Take every line where the string "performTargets" appears and copy it.

▬▬▬▬▬▬▬▬▬▬

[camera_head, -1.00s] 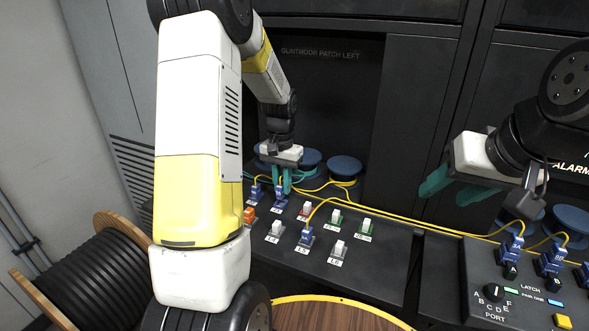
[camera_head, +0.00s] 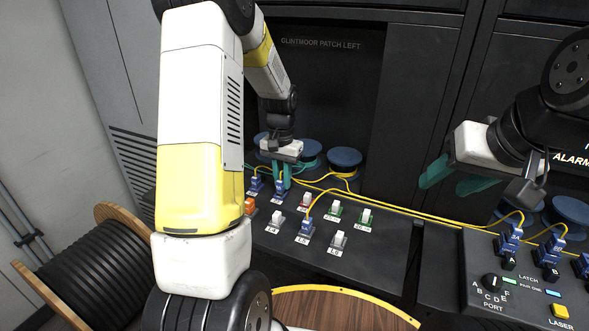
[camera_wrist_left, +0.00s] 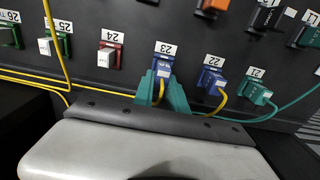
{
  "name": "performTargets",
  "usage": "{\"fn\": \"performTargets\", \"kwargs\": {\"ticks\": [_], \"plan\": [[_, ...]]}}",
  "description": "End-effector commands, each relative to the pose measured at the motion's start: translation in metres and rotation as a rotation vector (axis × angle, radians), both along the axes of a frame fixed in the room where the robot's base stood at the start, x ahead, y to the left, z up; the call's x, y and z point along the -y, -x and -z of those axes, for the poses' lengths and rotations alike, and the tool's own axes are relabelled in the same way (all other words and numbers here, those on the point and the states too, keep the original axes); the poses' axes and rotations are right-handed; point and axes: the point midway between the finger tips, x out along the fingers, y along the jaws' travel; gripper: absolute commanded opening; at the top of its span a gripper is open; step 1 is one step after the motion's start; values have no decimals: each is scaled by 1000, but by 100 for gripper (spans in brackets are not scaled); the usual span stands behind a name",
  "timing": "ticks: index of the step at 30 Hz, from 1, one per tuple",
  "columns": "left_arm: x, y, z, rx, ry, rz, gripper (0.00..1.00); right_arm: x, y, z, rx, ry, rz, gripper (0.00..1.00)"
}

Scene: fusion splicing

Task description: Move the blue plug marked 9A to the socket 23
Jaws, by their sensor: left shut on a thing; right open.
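A blue plug (camera_wrist_left: 162,75) with a yellow cable stands at the socket labelled 23 (camera_wrist_left: 165,48) in the left wrist view. Its mark is too small to read. My left gripper (camera_wrist_left: 163,90) is shut on this plug, with a teal finger on each side. In the head view, my left gripper (camera_head: 280,178) comes down from above onto the plug (camera_head: 278,188) in the panel's back row. Whether the plug is fully seated cannot be told. My right gripper (camera_head: 445,180) is open and empty, above the gap between the panels.
Another blue plug (camera_wrist_left: 212,77) with a yellow cable sits in socket 22 beside it, and a teal plug (camera_wrist_left: 257,93) in 21. A red socket 24 (camera_wrist_left: 109,55) holds a white cap. Yellow cables (camera_head: 400,213) run along the panel's back edge.

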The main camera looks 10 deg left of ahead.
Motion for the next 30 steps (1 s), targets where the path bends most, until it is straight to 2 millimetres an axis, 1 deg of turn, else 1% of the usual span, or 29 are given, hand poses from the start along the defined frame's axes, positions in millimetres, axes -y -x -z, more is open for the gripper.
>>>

▬▬▬▬▬▬▬▬▬▬

Response to the exercise.
  "name": "performTargets",
  "usage": "{\"fn\": \"performTargets\", \"kwargs\": {\"ticks\": [_], \"plan\": [[_, ...]]}}",

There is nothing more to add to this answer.